Kraft und Stoff
Kraft und Stoff betitelte Ludwig Büchner ein im Jahre 1855 zuerst erschienenes naturphilosophisches Buch, das in der deutschen Presse einen wahren Sturm hervorrief und in zahlreichen Kritiken und Gegenschriften erbittert befehdet wurde. Dieser Name des bald in die verschiedensten Kultursprachen übersetzten Werkes wurde sofort zum lauttönenden Schlagwort. Allerdings zeigt Gombert ZfdW. 7, 149, dass Büchner die Wendung selbst der Lektüre von Moleschotts „Kreislauf des Lebens“ (1852) verdankte, worin der 17. Brief die Überschrift Kraft und Stoff trägt.
Über die Wirkung des Schlagwortes nur einige Belege.
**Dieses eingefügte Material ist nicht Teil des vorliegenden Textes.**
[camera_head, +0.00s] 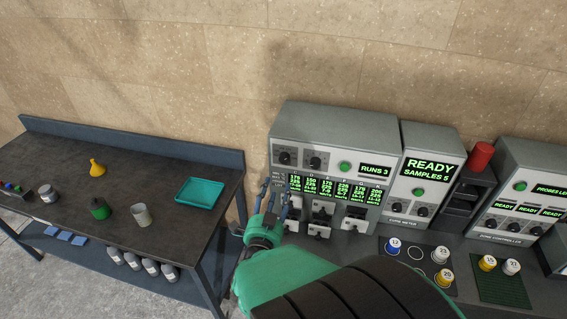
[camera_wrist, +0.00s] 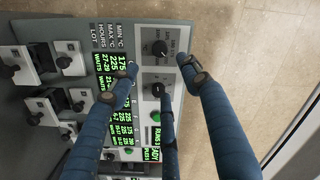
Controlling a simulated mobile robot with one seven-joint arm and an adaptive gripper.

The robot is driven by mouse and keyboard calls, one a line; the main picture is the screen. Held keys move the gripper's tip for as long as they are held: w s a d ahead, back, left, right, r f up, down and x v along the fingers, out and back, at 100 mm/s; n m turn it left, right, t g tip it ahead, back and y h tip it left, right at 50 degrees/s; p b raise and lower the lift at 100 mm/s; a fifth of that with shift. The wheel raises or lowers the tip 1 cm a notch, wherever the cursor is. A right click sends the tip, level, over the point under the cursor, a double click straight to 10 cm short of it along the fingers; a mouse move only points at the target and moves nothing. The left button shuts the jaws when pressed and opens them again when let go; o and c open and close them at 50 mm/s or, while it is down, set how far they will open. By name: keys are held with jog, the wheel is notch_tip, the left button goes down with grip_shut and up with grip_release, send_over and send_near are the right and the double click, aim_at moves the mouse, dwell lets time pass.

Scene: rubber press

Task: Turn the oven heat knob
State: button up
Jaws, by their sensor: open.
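A grey machine with an upright control panel (camera_head: 330,148) stands at the centre of the head view. Two black knobs sit at its upper left: the left knob (camera_head: 285,158) and the right knob (camera_head: 316,163). In the wrist view these are the upper knob (camera_wrist: 160,48) and the lower knob (camera_wrist: 157,90). Their labels are too small to read, so I cannot tell which is the heat knob. My gripper (camera_head: 270,190) is open and empty before the panel's lower left. In the wrist view its blue fingers (camera_wrist: 157,75) spread around the knob area; contact is unclear.
A green button (camera_head: 345,167) and lit readouts share the panel. Slots with levers (camera_head: 320,220) lie below it. A meter box (camera_head: 427,165) adjoins at the right. A dark workbench (camera_head: 120,200) with a teal tray (camera_head: 200,194) stands left, beyond a gap.

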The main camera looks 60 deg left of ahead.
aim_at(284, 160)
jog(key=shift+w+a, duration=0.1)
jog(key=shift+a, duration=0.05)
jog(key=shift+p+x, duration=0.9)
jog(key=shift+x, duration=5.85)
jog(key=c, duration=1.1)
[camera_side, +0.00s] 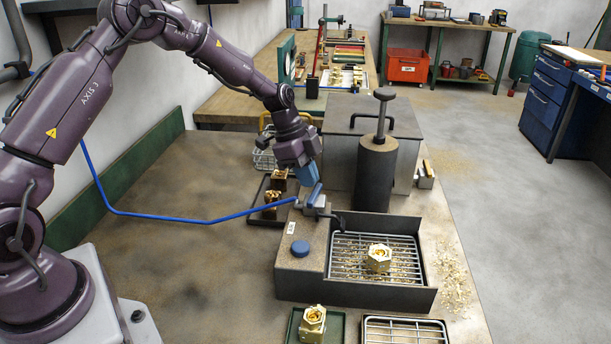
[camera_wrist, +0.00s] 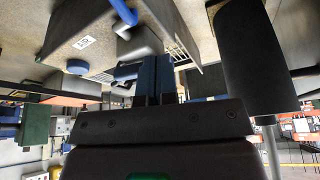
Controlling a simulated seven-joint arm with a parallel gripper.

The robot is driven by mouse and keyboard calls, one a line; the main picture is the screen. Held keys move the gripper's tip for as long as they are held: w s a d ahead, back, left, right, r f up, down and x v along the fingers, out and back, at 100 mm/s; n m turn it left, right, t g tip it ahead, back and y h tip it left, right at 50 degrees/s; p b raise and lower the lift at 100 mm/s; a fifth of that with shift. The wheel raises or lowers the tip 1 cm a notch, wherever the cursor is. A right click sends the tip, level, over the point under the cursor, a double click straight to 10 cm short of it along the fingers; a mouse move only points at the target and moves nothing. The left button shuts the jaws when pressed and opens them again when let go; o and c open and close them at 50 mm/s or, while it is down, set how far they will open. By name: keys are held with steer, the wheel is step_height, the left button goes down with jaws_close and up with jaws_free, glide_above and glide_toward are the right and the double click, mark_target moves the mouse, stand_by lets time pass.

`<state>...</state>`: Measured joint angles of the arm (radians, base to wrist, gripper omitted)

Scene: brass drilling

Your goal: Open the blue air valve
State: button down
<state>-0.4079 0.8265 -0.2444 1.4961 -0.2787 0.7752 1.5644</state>
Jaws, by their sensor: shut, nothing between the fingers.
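A blue air hose (camera_side: 205,218) runs in from the left. The grey valve body also shows there (camera_wrist: 140,46).
A blue button (camera_side: 300,248) and an AIR label sit on the fixture. A brass fitting (camera_side: 379,257) lies on the grate to the right. A dark cylinder with a knob (camera_side: 376,170) stands close right of my gripper. The bench at left is clear.

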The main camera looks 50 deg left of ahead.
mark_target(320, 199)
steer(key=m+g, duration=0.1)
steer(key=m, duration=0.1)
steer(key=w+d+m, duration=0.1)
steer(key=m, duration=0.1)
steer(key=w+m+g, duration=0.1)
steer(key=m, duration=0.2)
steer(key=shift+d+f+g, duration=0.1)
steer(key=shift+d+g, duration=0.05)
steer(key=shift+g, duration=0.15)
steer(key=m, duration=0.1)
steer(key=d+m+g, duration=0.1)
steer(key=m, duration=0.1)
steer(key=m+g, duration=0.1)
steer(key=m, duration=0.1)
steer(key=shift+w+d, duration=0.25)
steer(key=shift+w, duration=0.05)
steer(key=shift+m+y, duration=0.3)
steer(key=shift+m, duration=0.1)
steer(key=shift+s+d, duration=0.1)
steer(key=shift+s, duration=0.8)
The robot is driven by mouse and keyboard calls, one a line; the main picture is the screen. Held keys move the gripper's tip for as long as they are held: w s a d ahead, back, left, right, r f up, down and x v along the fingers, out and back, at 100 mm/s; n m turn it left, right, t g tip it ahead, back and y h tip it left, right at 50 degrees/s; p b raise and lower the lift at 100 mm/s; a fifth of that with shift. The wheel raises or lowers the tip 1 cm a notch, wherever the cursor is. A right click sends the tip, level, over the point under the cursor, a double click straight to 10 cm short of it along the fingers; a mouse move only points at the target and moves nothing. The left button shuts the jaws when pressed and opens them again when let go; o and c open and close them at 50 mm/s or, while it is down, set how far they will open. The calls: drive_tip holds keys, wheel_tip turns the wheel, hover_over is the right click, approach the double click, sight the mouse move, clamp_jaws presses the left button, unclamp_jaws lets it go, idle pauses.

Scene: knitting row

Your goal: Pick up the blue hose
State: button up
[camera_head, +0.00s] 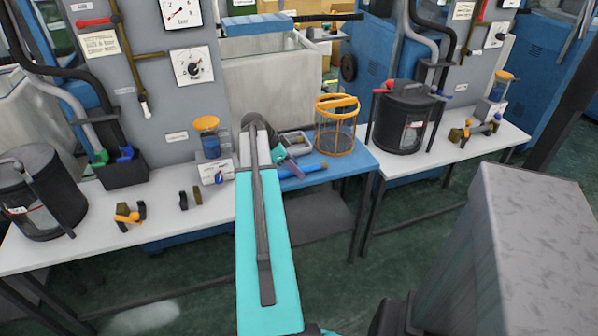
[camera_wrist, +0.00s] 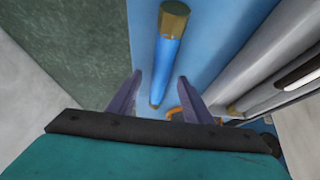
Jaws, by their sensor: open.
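The blue hose (camera_head: 308,169) is a short straight tube lying on the blue table (camera_head: 352,170), right of my arm's end. In the wrist view the blue hose (camera_wrist: 166,66) runs lengthwise between the fingers, with a brass-coloured end at the top. My gripper (camera_wrist: 160,78) is open, with one purple finger on each side of the hose in the picture. I cannot tell how far above the hose the fingertips are. In the head view my teal arm hides part of the gripper and the table's left part.
An orange wire basket (camera_head: 336,130) stands on the blue table behind the hose. A grey tray (camera_head: 295,142) lies near the gripper. A small dispenser (camera_head: 213,165) with an orange top stands left. Black canisters (camera_head: 404,118) stand on the white benches. The floor in front is open.

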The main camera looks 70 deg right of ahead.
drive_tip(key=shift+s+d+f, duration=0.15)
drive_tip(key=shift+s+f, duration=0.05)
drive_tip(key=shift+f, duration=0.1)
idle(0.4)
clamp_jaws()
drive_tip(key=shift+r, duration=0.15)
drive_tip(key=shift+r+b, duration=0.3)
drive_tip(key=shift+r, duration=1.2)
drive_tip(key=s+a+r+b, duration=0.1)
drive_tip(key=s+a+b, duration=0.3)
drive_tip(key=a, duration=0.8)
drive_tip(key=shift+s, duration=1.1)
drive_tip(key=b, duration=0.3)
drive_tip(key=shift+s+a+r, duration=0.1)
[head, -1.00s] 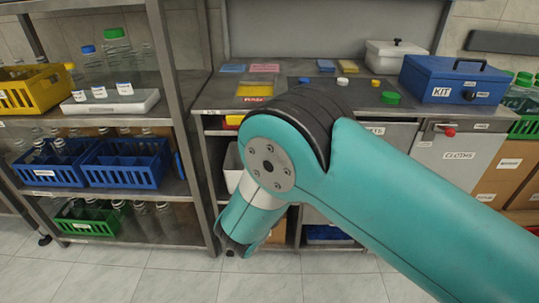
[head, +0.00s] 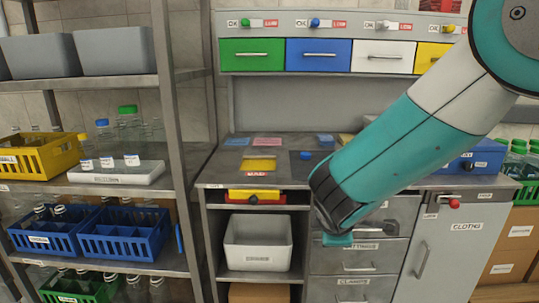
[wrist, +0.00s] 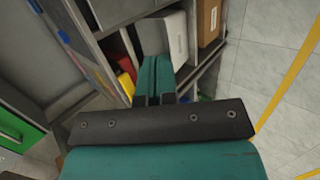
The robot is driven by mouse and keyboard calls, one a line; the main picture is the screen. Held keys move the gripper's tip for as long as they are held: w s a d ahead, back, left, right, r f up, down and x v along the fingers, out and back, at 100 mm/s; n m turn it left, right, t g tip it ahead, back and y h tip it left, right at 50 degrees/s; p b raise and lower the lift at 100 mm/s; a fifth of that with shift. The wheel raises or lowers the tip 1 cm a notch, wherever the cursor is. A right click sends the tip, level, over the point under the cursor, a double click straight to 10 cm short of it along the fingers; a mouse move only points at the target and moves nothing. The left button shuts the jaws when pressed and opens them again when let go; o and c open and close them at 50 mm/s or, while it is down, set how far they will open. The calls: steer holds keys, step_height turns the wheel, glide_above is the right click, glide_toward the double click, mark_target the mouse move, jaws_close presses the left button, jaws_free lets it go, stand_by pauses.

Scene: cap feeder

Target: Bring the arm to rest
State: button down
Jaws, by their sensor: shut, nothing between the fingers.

Selbst in Unterhaltungsblättern, wie in Gutzkows Unterh. am häuslichen Herd 1855, Nr. 57 wurde gegen dies „Kraft- und Stoff-Titanentum“ polemisiert. Gombert zitiert ferner eine geharnischte Ablehnung auch von philosophischer Seite in einem Briefe Schopenhauers (Reclam 3376 ff.) S. 341, der am 11. Juli 1856 an Frauenstädt über Büchner, Moleschott und deren Gesinnungsgenossen schrieb: „Studieren sie ein Mal Kants metaphysische Anfangsgründe der Naturwissenschaft durch, und dann bedeuten sie den hochtrabend von „Kraft und Stoff“ schwätzenden Barbiergesellen, Pillendrechslern und Klystiersetzern, dass Körper krafterfüllte Räume sind.“ Auch S. 374 (am 27. Febr. 1856 in einem Brief an Adam v. Doß) wettert Schopenhauer gegen den „berüchtigten und nichtswürdigen „Stoff und Kraft".“
Sanders 3, 1223c bringt außerdem aus dem Jahre 1862 die parodistischen Wortbildungen Kraft-Stoffelei und Kraft-Stoffler. Vgl. auch die mannigfachen Ausfälle bei Bogumil Goltz, Typen der Gesellschaft (1860) gegen „Stoff- und Kraft-Philosophen“ und „Stoff- und Kraft-Menschen“ usw.